Exercise details - Set the data down again, exactly as it reads, but without the pictures.

Material -
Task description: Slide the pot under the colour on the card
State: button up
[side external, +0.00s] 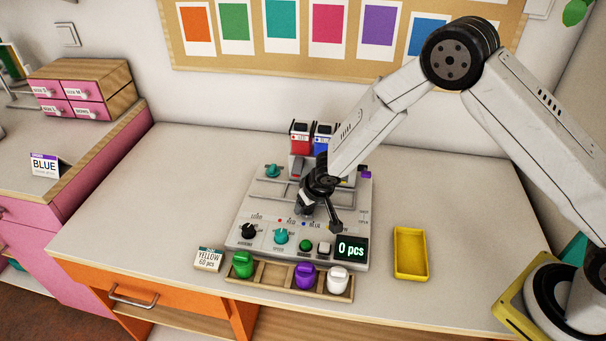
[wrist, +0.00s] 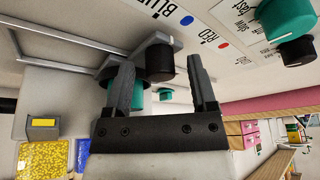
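A small card (side external: 208,259) reading "YELLOW 60 pcs" stands at the front left of the grey bead machine (side external: 240,235). My gripper (side external: 319,217) is low over the machine's middle. In the wrist view its two fingers (wrist: 160,64) are wide apart, with a black knob (wrist: 160,61) on a grey bracket showing between them. I cannot tell if they touch it. Red (side external: 300,137) and blue (side external: 323,138) hoppers stand at the back. A yellow hopper (wrist: 42,150) with yellow beads shows in the wrist view. I cannot make out the pot for certain.
The display (side external: 351,249) reads "0 pcs". A wooden rack (side external: 271,275) in front holds green, purple and white pieces. A yellow tray (side external: 410,253) lies at the right. A BLUE card (side external: 44,165) stands on the left cabinet. The table's left part is clear.

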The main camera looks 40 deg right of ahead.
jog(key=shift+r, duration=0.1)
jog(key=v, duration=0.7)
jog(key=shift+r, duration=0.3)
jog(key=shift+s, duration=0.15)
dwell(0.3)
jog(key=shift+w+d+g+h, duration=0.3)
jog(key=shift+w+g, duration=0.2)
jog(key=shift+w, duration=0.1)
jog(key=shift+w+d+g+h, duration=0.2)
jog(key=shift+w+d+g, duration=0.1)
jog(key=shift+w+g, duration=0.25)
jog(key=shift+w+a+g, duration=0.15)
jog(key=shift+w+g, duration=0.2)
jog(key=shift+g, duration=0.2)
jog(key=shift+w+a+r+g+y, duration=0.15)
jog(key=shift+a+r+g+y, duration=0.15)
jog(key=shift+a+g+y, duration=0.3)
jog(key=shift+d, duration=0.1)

Output of the task -
Task description: Slide the pot under the colour on the card
State: button up
[side external, +0.00s] 
[wrist, +0.00s] 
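A small card (side external: 208,259) reading "YELLOW 60 pcs" stands at the front left of the grey bead machine (side external: 240,235). My gripper (side external: 319,217) is low over the machine's middle. In the wrist view its two fingers (wrist: 160,64) are wide apart, with a black knob (wrist: 160,61) on a grey bracket showing between them. I cannot tell if they touch it. Red (side external: 300,137) and blue (side external: 323,138) hoppers stand at the back. A yellow hopper (wrist: 42,150) with yellow beads shows in the wrist view. I cannot make out the pot for certain.
The display (side external: 351,249) reads "0 pcs". A wooden rack (side external: 271,275) in front holds green, purple and white pieces. A yellow tray (side external: 410,253) lies at the right. A BLUE card (side external: 44,165) stands on the left cabinet. The table's left part is clear.

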The main camera looks 40 deg right of ahead.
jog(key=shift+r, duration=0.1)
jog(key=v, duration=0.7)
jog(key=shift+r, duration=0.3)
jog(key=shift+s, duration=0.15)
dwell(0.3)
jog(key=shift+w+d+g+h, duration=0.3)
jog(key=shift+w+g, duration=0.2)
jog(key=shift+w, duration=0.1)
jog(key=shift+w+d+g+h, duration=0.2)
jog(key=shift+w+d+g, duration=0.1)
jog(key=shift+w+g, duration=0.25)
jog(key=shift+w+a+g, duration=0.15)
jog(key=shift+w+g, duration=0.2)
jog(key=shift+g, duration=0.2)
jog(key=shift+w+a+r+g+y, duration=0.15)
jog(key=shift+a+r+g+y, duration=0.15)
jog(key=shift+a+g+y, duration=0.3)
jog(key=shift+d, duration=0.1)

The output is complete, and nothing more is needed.